◆ Data entries:
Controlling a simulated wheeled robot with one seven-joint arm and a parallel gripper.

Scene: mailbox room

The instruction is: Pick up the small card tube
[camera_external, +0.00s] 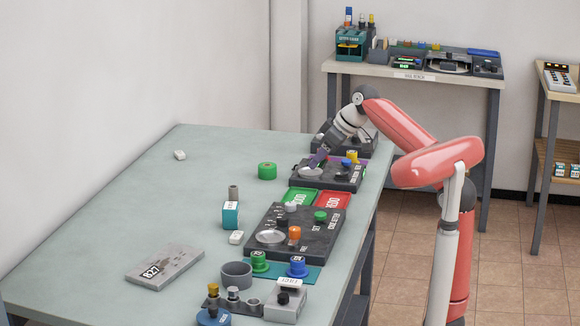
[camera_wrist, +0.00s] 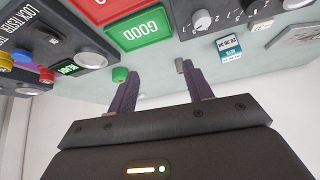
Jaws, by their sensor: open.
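A small grey-brown tube (camera_external: 233,192), which looks like the card tube, stands upright on the grey-green table, just behind a teal and white box (camera_external: 229,215). In the wrist view the tube (camera_wrist: 179,67) shows beside the tip of the right finger, which partly covers it. My gripper (camera_external: 318,158) is over the panel at the far right of the table, well apart from the tube. In the wrist view its two purple fingers (camera_wrist: 157,72) are spread, with nothing between them.
Green and red trays (camera_external: 333,200) and dark device panels (camera_external: 292,236) line the table's right side. A grey 827 block (camera_external: 165,267) lies at front left. The table's left half is mostly clear.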

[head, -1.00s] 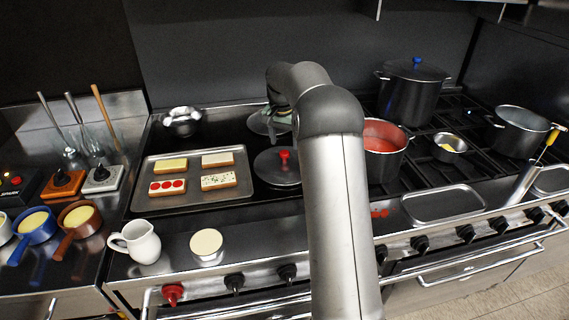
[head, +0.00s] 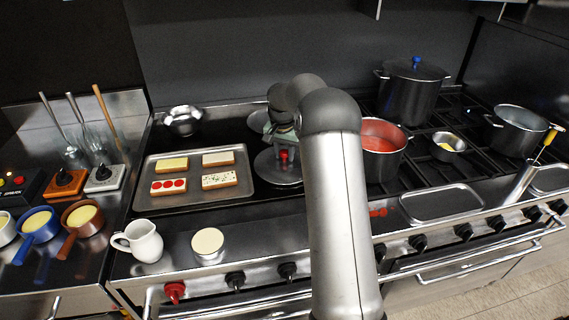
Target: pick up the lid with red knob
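The lid with red knob (head: 272,174) is a dark round lid lying flat on the black cooktop, right of the baking tray. Its red knob (head: 284,156) shows just under my gripper (head: 284,149). My gripper points down over the lid, with its fingers at the knob. The fingers are small and partly merge with the dark background, so I cannot tell whether they are apart or closed, or whether they touch the knob. My arm covers the area just right of the lid.
A baking tray (head: 142,193) with several topped bread slices lies left of the lid. A second lid (head: 256,121) is partly hidden behind my gripper. A pot of red sauce (head: 383,160) stands right of my arm. A white jug (head: 143,241) stands at the front left.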

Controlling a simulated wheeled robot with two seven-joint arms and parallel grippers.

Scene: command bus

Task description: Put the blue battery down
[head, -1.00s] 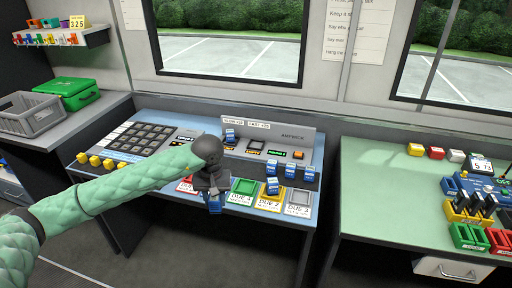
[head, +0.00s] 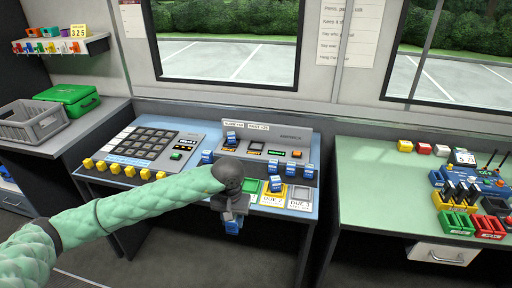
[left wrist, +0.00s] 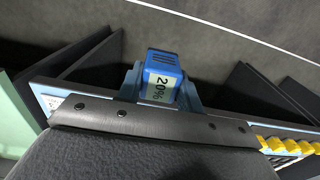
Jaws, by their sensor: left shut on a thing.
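My left gripper (head: 234,212) is shut on a blue battery (head: 232,227) at the front edge of the blue-topped desk (head: 196,183). The battery shows below the fingers. Another blue battery (head: 276,184) stands at the yellow tray. My sleeve hides the desk left of the green tray. My right gripper is out of view.
A charger panel (head: 290,137) stands behind, with a blue battery (head: 231,138) in it and several blue batteries along its front. A keypad console (head: 145,145) and yellow blocks (head: 130,171) are at left. A green-topped table (head: 375,180) with battery racks is at right.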

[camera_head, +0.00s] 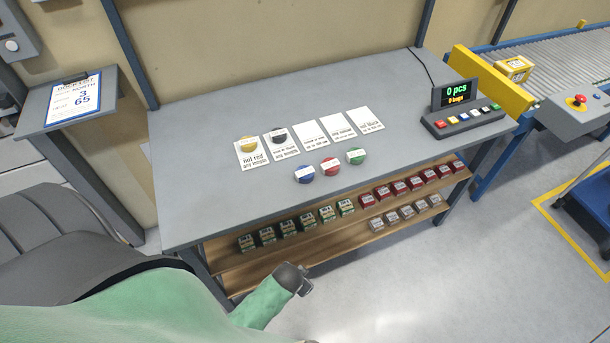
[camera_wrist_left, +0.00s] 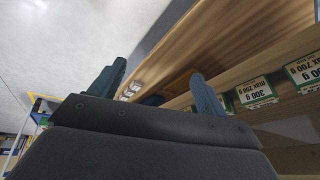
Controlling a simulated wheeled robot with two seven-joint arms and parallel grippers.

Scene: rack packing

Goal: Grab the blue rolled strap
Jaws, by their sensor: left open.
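A blue rolled strap (camera_head: 305,173) lies on the grey table (camera_head: 210,205), at the left end of a short row with a red rolled strap (camera_head: 331,166) and a green rolled strap (camera_head: 355,156). My left gripper (camera_head: 305,287) is low in front of the table, beside the lower shelf and well away from the blue strap. In the left wrist view its two fingers (camera_wrist_left: 158,88) are apart with nothing between them. The blue strap is not visible in the left wrist view. My right gripper is not in view.
White cards (camera_head: 310,136) lie behind the straps; a yellow strap (camera_head: 248,144) and a black strap (camera_head: 279,134) rest on two. The wooden shelf (camera_head: 230,281) under the tabletop holds several small boxes. A display (camera_head: 455,94) with buttons stands at right; the table's front left is clear.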

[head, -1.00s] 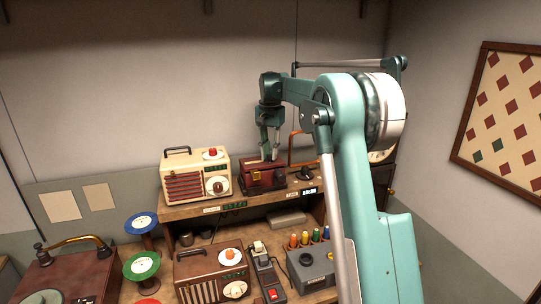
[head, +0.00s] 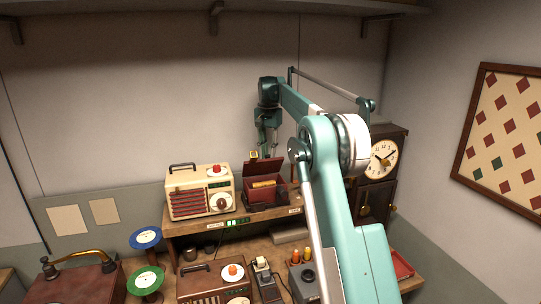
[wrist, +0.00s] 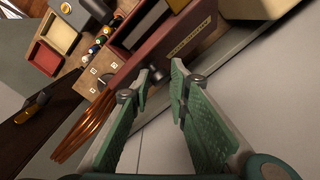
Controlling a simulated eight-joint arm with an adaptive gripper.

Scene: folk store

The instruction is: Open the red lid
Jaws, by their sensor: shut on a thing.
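The dark red box (head: 283,199) stands on the raised shelf, right of the cream radio. Its red lid (head: 262,168) is tilted up at the back, with a brass latch (head: 253,156) at its top edge. An orange-yellow thing (head: 264,184) shows inside. My gripper (head: 268,153) is at the raised lid's upper edge, behind it from the head camera; its tips are partly hidden there. In the wrist view my gripper (wrist: 163,68) has its fingertips close together against a dark red panel; the exact contact is hard to see.
The cream radio (head: 200,192) stands close on the left. A pendulum clock (head: 383,160) stands at the right, behind my arm. Spools (head: 146,238), a brown radio (head: 215,284) and other items crowd the lower bench. The wall above the box is clear.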

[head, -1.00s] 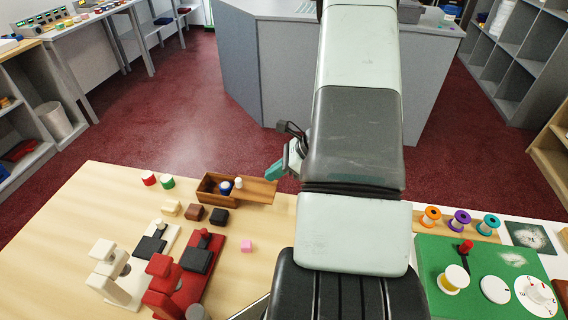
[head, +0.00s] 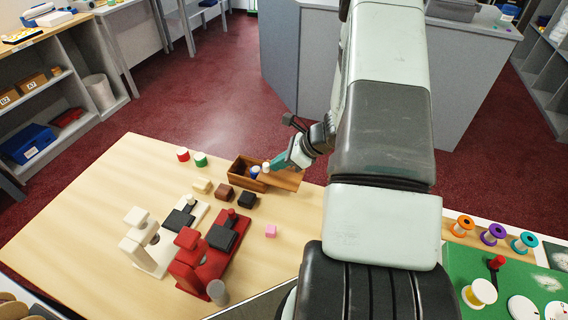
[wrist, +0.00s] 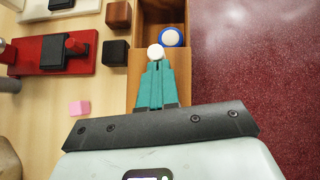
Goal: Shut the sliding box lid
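A brown wooden box (head: 236,173) stands at the table's far edge, partly open. Its sliding lid (head: 287,182) sticks out to the right; it also shows in the wrist view (wrist: 143,62). A white round knob (head: 265,167) stands on the lid's left end. A blue and white round thing (wrist: 171,37) lies in the open part of the box. My gripper (wrist: 156,63) has its teal fingers together, with the tips right at the knob on the lid's side. They look in contact with it, not around it. The head view shows my gripper (head: 271,165) right of the knob.
Small blocks, cream (head: 202,186), brown (head: 224,192) and black (head: 247,200), sit in front of the box. A red device (head: 208,255) and a pink block (head: 271,231) are nearer. Red (head: 183,155) and green (head: 201,160) cylinders stand left. Beyond the table edge is open floor.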

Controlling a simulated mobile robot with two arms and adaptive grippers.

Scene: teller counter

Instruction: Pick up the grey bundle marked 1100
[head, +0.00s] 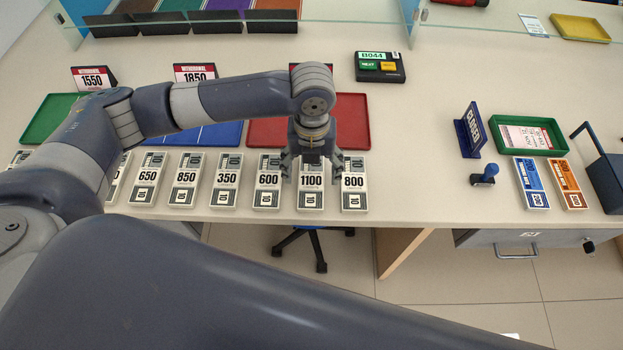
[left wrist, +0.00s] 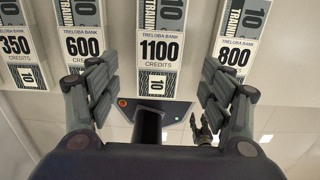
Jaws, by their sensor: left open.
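The grey bundle marked 1100 (head: 311,194) lies flat in the row near the counter's front edge. In the left wrist view the 1100 bundle (left wrist: 160,48) sits centred between my fingers. My left gripper (head: 312,174) is open above the far part of this bundle, which it partly hides in the head view. In the left wrist view the two fingers of the left gripper (left wrist: 158,90) are spread on either side, with nothing held. My right gripper does not show clearly enough to name in the head view.
The 600 bundle (head: 267,185) is close on the left and the 800 bundle (head: 354,191) close on the right. A red tray (head: 355,110) lies behind. A blue-handled stamp (head: 486,174) and a green tray (head: 527,134) stand farther right. The counter between is clear.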

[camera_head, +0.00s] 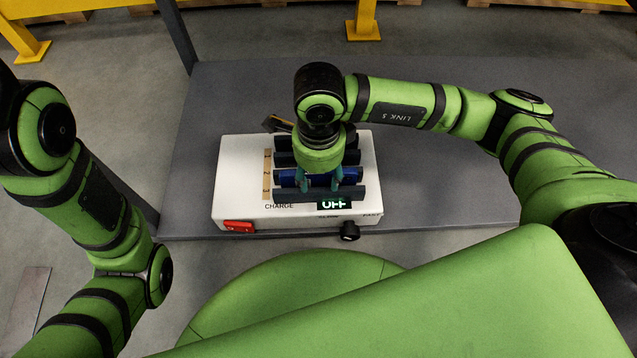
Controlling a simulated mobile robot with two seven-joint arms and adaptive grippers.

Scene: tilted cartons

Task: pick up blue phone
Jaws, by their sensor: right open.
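The blue phone (288,178) lies in a slot of the white charging box (235,180), between dark slot bars. My right gripper (320,181) points down over the box from above, with its fingertips at the blue phone. Its jaws are open, and the gripper body hides the phone's middle. I cannot tell whether the fingers touch the phone. My left arm (115,215) shows at the left, but its gripper is not in view.
A dark object (276,124) shows behind the box. The grey table (430,180) has free room on the right.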

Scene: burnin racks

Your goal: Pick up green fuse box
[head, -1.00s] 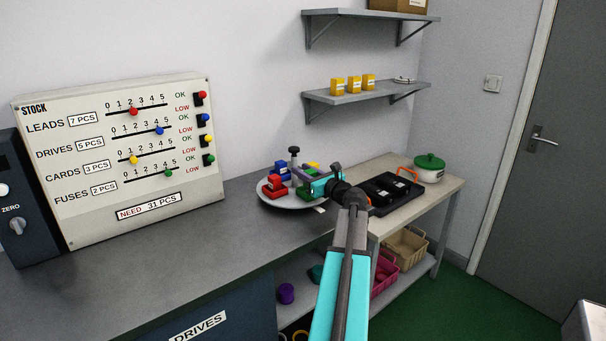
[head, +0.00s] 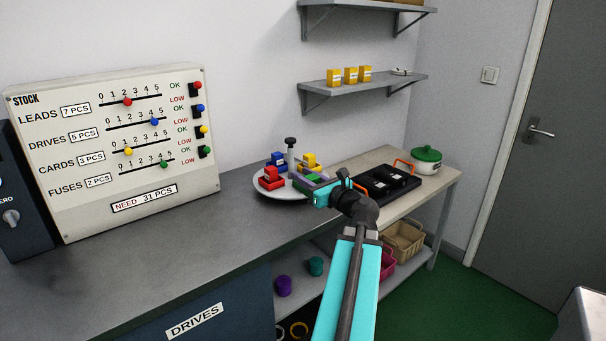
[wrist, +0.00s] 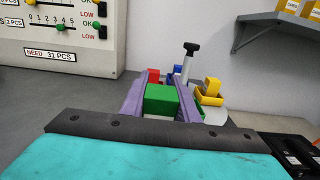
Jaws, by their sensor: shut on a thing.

◆ Direction: Generate a word-for-word copy of the preceding records, excluding all pictures.

◆ Answer below:
Controlling a simulated wheeled robot with one seven-joint arm and a parallel gripper.

Scene: mailbox room

The instruction is: Pick up the small card tube
[camera_external, +0.00s] 
[camera_wrist, +0.00s] 
Jaws, by their sensor: open.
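A small grey-brown tube (camera_external: 233,192), which looks like the card tube, stands upright on the grey-green table, just behind a teal and white box (camera_external: 229,215). In the wrist view the tube (camera_wrist: 179,67) shows beside the tip of the right finger, which partly covers it. My gripper (camera_external: 318,158) is over the panel at the far right of the table, well apart from the tube. In the wrist view its two purple fingers (camera_wrist: 157,72) are spread, with nothing between them.
Green and red trays (camera_external: 333,200) and dark device panels (camera_external: 292,236) line the table's right side. A grey 827 block (camera_external: 165,267) lies at front left. The table's left half is mostly clear.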

[head, -1.00s] 
[head, +0.00s] 
Target: pick up the lid with red knob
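The lid with red knob (head: 272,174) is a dark round lid lying flat on the black cooktop, right of the baking tray. Its red knob (head: 284,156) shows just under my gripper (head: 284,149). My gripper points down over the lid, with its fingers at the knob. The fingers are small and partly merge with the dark background, so I cannot tell whether they are apart or closed, or whether they touch the knob. My arm covers the area just right of the lid.
A baking tray (head: 142,193) with several topped bread slices lies left of the lid. A second lid (head: 256,121) is partly hidden behind my gripper. A pot of red sauce (head: 383,160) stands right of my arm. A white jug (head: 143,241) stands at the front left.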

Controlling a simulated wheeled robot with two seven-joint arms and parallel grippers.

Scene: command bus

Task description: Put the blue battery down
[head, -1.00s] 
[head, +0.00s] 
[left wrist, +0.00s] 
Jaws, by their sensor: left shut on a thing.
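My left gripper (head: 234,212) is shut on a blue battery (head: 232,227) at the front edge of the blue-topped desk (head: 196,183). The battery shows below the fingers. Another blue battery (head: 276,184) stands at the yellow tray. My sleeve hides the desk left of the green tray. My right gripper is out of view.
A charger panel (head: 290,137) stands behind, with a blue battery (head: 231,138) in it and several blue batteries along its front. A keypad console (head: 145,145) and yellow blocks (head: 130,171) are at left. A green-topped table (head: 375,180) with battery racks is at right.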

[camera_head, +0.00s] 
[camera_wrist_left, +0.00s] 
Controlling a simulated wheeled robot with two seven-joint arms and parallel grippers.

Scene: rack packing

Goal: Grab the blue rolled strap
Jaws, by their sensor: left open.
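A blue rolled strap (camera_head: 305,173) lies on the grey table (camera_head: 210,205), at the left end of a short row with a red rolled strap (camera_head: 331,166) and a green rolled strap (camera_head: 355,156). My left gripper (camera_head: 305,287) is low in front of the table, beside the lower shelf and well away from the blue strap. In the left wrist view its two fingers (camera_wrist_left: 158,88) are apart with nothing between them. The blue strap is not visible in the left wrist view. My right gripper is not in view.
White cards (camera_head: 310,136) lie behind the straps; a yellow strap (camera_head: 248,144) and a black strap (camera_head: 279,134) rest on two. The wooden shelf (camera_head: 230,281) under the tabletop holds several small boxes. A display (camera_head: 455,94) with buttons stands at right; the table's front left is clear.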

[head, -1.00s] 
[head, +0.00s] 
[wrist, +0.00s] 
Controlling a simulated eight-joint arm with an adaptive gripper.

Scene: folk store

The instruction is: Open the red lid
Jaws, by their sensor: shut on a thing.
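The dark red box (head: 283,199) stands on the raised shelf, right of the cream radio. Its red lid (head: 262,168) is tilted up at the back, with a brass latch (head: 253,156) at its top edge. An orange-yellow thing (head: 264,184) shows inside. My gripper (head: 268,153) is at the raised lid's upper edge, behind it from the head camera; its tips are partly hidden there. In the wrist view my gripper (wrist: 163,68) has its fingertips close together against a dark red panel; the exact contact is hard to see.
The cream radio (head: 200,192) stands close on the left. A pendulum clock (head: 383,160) stands at the right, behind my arm. Spools (head: 146,238), a brown radio (head: 215,284) and other items crowd the lower bench. The wall above the box is clear.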

[head, -1.00s] 
[head, +0.00s] 
[wrist, +0.00s] 
Goal: Shut the sliding box lid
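A brown wooden box (head: 236,173) stands at the table's far edge, partly open. Its sliding lid (head: 287,182) sticks out to the right; it also shows in the wrist view (wrist: 143,62). A white round knob (head: 265,167) stands on the lid's left end. A blue and white round thing (wrist: 171,37) lies in the open part of the box. My gripper (wrist: 156,63) has its teal fingers together, with the tips right at the knob on the lid's side. They look in contact with it, not around it. The head view shows my gripper (head: 271,165) right of the knob.
Small blocks, cream (head: 202,186), brown (head: 224,192) and black (head: 247,200), sit in front of the box. A red device (head: 208,255) and a pink block (head: 271,231) are nearer. Red (head: 183,155) and green (head: 201,160) cylinders stand left. Beyond the table edge is open floor.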

Controlling a simulated mobile robot with two arms and adaptive grippers.

Scene: teller counter

Instruction: Pick up the grey bundle marked 1100
[head, +0.00s] 
[left wrist, +0.00s] 
Jaws, by their sensor: left open.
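The grey bundle marked 1100 (head: 311,194) lies flat in the row near the counter's front edge. In the left wrist view the 1100 bundle (left wrist: 160,48) sits centred between my fingers. My left gripper (head: 312,174) is open above the far part of this bundle, which it partly hides in the head view. In the left wrist view the two fingers of the left gripper (left wrist: 158,90) are spread on either side, with nothing held. My right gripper does not show clearly enough to name in the head view.
The 600 bundle (head: 267,185) is close on the left and the 800 bundle (head: 354,191) close on the right. A red tray (head: 355,110) lies behind. A blue-handled stamp (head: 486,174) and a green tray (head: 527,134) stand farther right. The counter between is clear.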

[camera_head, +0.00s] 
Controlling a simulated mobile robot with two seven-joint arms and adaptive grippers.

Scene: tilted cartons

Task: pick up blue phone
Jaws, by their sensor: right open.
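The blue phone (288,178) lies in a slot of the white charging box (235,180), between dark slot bars. My right gripper (320,181) points down over the box from above, with its fingertips at the blue phone. Its jaws are open, and the gripper body hides the phone's middle. I cannot tell whether the fingers touch the phone. My left arm (115,215) shows at the left, but its gripper is not in view.
A dark object (276,124) shows behind the box. The grey table (430,180) has free room on the right.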

Scene: burnin racks

Your goal: Pick up green fuse box
[head, -1.00s] 
[head, +0.00s] 
[wrist, +0.00s] 
Jaws, by their sensor: shut on a thing.

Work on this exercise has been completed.